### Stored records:
▼
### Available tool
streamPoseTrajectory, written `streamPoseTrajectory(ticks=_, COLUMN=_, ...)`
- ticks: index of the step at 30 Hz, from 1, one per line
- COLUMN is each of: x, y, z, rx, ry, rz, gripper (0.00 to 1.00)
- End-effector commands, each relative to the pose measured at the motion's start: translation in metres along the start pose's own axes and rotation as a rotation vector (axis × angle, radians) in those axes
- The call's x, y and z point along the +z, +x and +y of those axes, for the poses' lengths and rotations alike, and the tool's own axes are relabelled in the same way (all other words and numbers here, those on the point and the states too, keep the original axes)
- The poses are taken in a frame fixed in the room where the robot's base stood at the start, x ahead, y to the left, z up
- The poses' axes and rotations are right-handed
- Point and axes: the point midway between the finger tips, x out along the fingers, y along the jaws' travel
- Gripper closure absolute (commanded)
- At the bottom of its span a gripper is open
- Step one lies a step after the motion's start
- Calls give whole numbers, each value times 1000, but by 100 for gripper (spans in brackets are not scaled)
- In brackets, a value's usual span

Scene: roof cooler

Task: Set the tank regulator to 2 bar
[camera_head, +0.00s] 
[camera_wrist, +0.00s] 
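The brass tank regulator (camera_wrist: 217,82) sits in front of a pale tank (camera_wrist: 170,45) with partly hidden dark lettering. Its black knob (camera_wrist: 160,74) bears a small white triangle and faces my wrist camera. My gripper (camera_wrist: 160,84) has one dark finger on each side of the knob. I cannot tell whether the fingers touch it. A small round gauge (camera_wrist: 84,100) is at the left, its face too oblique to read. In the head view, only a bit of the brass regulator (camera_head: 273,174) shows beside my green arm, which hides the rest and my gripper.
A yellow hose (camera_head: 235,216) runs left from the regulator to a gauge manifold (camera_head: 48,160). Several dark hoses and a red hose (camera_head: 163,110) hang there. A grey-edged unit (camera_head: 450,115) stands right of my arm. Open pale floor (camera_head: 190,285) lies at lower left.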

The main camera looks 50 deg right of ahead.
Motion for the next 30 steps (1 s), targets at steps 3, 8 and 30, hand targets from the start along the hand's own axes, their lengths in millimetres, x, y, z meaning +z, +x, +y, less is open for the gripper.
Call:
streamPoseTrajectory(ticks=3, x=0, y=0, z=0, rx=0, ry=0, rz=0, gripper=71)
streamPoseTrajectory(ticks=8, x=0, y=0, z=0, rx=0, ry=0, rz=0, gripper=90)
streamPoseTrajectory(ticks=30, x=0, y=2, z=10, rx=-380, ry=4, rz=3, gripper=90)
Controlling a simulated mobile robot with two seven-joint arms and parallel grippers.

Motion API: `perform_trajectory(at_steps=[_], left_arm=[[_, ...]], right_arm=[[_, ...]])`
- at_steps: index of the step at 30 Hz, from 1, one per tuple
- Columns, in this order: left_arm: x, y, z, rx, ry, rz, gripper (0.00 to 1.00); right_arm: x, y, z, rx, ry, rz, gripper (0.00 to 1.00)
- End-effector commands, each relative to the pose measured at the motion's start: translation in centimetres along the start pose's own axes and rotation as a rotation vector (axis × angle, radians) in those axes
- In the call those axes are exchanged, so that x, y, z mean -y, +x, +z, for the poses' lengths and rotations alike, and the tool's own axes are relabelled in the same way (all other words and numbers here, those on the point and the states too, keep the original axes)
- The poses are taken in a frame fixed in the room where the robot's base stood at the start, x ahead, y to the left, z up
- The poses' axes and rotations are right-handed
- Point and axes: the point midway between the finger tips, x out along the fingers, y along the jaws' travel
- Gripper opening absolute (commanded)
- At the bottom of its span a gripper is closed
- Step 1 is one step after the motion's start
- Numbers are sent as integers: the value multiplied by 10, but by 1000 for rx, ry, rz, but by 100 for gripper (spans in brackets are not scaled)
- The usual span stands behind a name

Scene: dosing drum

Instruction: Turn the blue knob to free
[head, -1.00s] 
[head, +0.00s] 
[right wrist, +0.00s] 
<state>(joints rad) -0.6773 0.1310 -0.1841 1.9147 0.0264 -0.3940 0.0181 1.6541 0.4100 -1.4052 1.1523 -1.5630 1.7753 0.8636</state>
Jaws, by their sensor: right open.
▲
### REQUIRED TASK:
Using the material above, gather every line that includes "usual".

### REPLY TO THE TASK:
- In brackets, a value's usual span
- The usual span stands behind a name

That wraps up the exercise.